• _Objective_: Lines that hold the word "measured" should be located and copied.

• _Stored data_:
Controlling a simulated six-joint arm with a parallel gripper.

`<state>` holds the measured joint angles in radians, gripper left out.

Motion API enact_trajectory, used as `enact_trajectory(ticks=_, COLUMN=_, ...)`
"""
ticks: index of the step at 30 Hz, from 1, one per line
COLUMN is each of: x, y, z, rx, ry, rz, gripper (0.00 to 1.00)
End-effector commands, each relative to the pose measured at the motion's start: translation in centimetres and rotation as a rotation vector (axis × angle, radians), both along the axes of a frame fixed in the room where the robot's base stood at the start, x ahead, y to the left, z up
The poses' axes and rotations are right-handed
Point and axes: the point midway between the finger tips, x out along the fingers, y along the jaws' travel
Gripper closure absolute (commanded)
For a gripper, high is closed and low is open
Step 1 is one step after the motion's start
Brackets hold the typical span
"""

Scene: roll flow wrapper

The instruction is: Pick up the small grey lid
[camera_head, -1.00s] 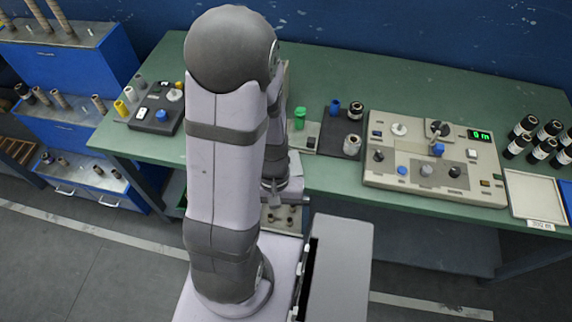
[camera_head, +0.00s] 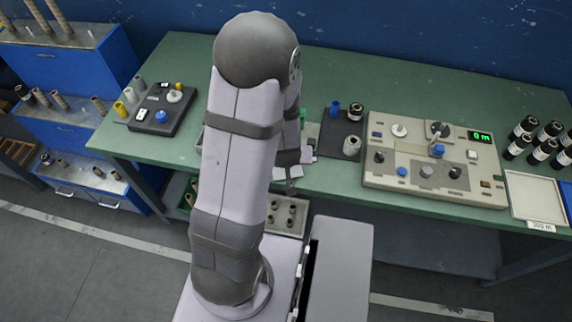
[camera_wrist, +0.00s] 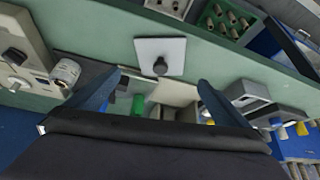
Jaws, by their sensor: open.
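A pale grey square lid with a dark round knob (camera_wrist: 160,63) lies on the green table in the wrist view, just beyond my fingertips and roughly centred between them. In the head view only a pale corner of what looks like it (camera_head: 307,155) shows beside my wrist; the rest is hidden by my arm. My gripper (camera_wrist: 157,80) is open and empty, its two blue-grey fingers spread wide. The gap between fingers and lid is hard to judge. In the head view my gripper (camera_head: 289,172) is at the table's front edge, partly hidden.
A dark mat (camera_head: 328,135) holds a blue piece and two rolls to the right. The panel machine (camera_head: 435,172) stands further right. A tray of short rolls (camera_head: 285,224) is below the table edge. A green item (camera_wrist: 138,104) and a grey open box (camera_wrist: 246,94) are nearby.

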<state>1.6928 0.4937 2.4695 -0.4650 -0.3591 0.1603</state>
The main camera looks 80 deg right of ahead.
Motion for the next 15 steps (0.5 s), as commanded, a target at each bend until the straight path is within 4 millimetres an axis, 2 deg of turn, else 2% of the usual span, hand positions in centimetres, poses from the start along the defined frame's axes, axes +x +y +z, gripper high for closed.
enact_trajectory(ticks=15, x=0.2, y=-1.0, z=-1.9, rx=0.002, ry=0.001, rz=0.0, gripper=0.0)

• _Exercise answer_:
`<state>` holds the measured joint angles in radians, gripper left out.
End-effector commands, each relative to the pose measured at the motion's start: translation in centimetres and rotation as a rotation vector (axis × angle, radians), both along the axes of a frame fixed in the room where the robot's base stood at the start, x ahead, y to the left, z up

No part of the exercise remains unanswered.